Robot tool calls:
::::

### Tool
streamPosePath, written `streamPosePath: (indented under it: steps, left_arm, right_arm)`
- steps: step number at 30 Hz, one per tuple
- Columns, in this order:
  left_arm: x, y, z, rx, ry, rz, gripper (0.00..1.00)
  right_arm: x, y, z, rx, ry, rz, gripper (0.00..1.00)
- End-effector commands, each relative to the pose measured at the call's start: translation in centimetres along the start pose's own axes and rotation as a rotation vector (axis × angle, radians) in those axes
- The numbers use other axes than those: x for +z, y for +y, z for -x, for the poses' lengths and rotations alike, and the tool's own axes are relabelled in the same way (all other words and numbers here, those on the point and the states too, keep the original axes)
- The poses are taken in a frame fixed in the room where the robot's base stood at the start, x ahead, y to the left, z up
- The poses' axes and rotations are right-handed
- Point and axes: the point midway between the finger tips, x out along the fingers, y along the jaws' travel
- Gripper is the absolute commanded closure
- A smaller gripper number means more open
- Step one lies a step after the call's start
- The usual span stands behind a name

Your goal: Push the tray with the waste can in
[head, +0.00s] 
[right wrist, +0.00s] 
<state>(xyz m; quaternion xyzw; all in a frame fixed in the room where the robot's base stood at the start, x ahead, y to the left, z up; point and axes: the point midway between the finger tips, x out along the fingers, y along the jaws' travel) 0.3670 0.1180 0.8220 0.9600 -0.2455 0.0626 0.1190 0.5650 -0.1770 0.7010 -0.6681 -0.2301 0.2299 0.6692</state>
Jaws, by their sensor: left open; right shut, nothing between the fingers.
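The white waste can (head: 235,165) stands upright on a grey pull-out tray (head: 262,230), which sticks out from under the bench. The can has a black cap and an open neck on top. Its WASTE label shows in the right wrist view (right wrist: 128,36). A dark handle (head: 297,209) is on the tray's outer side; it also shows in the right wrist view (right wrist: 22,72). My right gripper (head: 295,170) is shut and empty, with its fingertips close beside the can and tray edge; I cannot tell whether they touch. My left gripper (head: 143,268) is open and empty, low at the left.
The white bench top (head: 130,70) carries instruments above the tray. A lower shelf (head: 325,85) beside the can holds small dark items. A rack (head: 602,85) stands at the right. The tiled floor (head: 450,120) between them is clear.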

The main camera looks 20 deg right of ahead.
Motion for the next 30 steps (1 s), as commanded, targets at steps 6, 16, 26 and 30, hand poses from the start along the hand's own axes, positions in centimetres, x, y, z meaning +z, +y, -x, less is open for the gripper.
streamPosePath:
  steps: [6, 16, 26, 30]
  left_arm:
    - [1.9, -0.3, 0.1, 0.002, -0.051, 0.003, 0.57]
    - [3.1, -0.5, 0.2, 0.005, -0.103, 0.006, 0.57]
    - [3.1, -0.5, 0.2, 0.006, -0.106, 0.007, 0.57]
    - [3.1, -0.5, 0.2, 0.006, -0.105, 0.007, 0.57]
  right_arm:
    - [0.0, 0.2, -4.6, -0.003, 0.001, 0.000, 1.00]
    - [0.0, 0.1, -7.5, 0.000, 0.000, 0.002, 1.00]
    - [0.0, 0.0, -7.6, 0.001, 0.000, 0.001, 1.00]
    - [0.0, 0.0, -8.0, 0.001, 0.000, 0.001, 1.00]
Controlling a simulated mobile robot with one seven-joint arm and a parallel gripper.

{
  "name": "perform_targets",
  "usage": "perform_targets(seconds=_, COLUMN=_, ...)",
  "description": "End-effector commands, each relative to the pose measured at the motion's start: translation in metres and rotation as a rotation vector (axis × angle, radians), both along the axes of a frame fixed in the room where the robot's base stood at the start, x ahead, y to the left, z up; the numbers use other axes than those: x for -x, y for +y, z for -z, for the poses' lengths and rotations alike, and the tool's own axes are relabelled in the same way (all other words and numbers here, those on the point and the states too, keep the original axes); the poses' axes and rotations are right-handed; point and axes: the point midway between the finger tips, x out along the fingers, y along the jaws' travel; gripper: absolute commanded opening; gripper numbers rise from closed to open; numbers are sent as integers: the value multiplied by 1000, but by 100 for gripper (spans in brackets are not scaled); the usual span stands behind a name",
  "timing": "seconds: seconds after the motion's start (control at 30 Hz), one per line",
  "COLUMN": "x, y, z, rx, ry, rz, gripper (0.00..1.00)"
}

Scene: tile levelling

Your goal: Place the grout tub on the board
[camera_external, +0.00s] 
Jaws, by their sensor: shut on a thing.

::::

• [WHAT YOU WILL DO]: Copy all the lines, exactly.

• [ANSWER TO THIS PROBLEM]:
### Tool
streamPosePath, written `streamPosePath: (indented under it: steps, left_arm, right_arm)`
- steps: step number at 30 Hz, one per tuple
- Columns, in this order:
  left_arm: x, y, z, rx, ry, rz, gripper (0.00..1.00)
  right_arm: x, y, z, rx, ry, rz, gripper (0.00..1.00)
- End-effector commands, each relative to the pose measured at the call's start: translation in centimetres along the start pose's own axes and rotation as a rotation vector (axis × angle, radians) in those axes
- The numbers use other axes than those: x for +z, y for +y, z for -x, for the poses' lengths and rotations alike, and the tool's own axes are relabelled in the same way (all other words and numbers here, those on the point and the states too, keep the original axes)
- The poses are taken in a frame fixed in the room where the robot's base stood at the start, x ahead, y to the left, z up
- The poses' axes and rotations are right-handed
- Point and axes: the point midway between the finger tips, x out along the fingers, y along the jaws' travel
- Gripper is the absolute commanded closure
- A smaller gripper number means more open
- Step one lies a step after the call's start
- The usual span stands behind a name

Your goal: Push the tray with the waste can in
[head, +0.00s] 
[right wrist, +0.00s] 
<state>(xyz m; quaternion xyzw; all in a frame fixed in the room where the robot's base stood at the start, x ahead, y to the left, z up; point and axes: the point midway between the finger tips, x out along the fingers, y along the jaws' travel) 0.3670 0.1180 0.8220 0.9600 -0.2455 0.0626 0.1190 0.5650 -0.1770 0.7010 -0.6681 -0.2301 0.2299 0.6692</state>
Jaws, by their sensor: left open; right shut, nothing between the fingers.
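The white waste can (head: 235,165) stands upright on a grey pull-out tray (head: 262,230), which sticks out from under the bench. The can has a black cap and an open neck on top. Its WASTE label shows in the right wrist view (right wrist: 128,36). A dark handle (head: 297,209) is on the tray's outer side; it also shows in the right wrist view (right wrist: 22,72). My right gripper (head: 295,170) is shut and empty, with its fingertips close beside the can and tray edge; I cannot tell whether they touch. My left gripper (head: 143,268) is open and empty, low at the left.
The white bench top (head: 130,70) carries instruments above the tray. A lower shelf (head: 325,85) beside the can holds small dark items. A rack (head: 602,85) stands at the right. The tiled floor (head: 450,120) between them is clear.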

The main camera looks 20 deg right of ahead.
Motion for the next 30 steps (1 s), as commanded, targets at steps 6, 16, 26 and 30, hand poses from the start along the hand's own axes, positions in centimetres, x, y, z meaning +z, +y, -x, less is open for the gripper.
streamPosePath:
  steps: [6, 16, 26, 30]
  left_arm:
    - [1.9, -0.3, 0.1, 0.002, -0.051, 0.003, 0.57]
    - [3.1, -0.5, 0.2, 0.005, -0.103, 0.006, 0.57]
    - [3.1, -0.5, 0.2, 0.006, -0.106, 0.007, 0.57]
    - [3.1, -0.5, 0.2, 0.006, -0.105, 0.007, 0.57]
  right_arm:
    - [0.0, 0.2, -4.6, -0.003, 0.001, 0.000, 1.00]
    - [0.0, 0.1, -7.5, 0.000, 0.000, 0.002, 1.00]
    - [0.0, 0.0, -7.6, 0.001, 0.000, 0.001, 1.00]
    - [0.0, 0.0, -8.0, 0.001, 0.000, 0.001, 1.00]
Controlling a simulated mobile robot with one seven-joint arm and a parallel gripper.

{
  "name": "perform_targets",
  "usage": "perform_targets(seconds=_, COLUMN=_, ...)",
  "description": "End-effector commands, each relative to the pose measured at the motion's start: translation in metres and rotation as a rotation vector (axis × angle, radians), both along the axes of a frame fixed in the room where the robot's base stood at the start, x ahead, y to the left, z up; the numbers use other axes than those: x for -x, y for +y, z for -z, for the poses' lengths and rotations alike, and the tool's own axes are relabelled in the same way (all other words and numbers here, those on the point and the states too, keep the original axes); the poses' axes and rotations are right-handed; point and axes: the point midway between the finger tips, x out along the fingers, y along the jaws' travel; gripper: absolute commanded opening; gripper numbers rise from closed to open; numbers are sent as integers: the value multiplied by 1000, but by 100 for gripper (spans in brackets are not scaled); the usual span stands behind a name",
  "timing": "seconds: seconds after the motion's start (control at 30 Hz), one per line",
  "COLUMN": "x, y, z, rx, ry, rz, gripper (0.00..1.00)"
}

Scene: tile levelling

Your goal: Place the grout tub on the board
[camera_external, +0.00s] 
Jaws, by their sensor: shut on a thing.

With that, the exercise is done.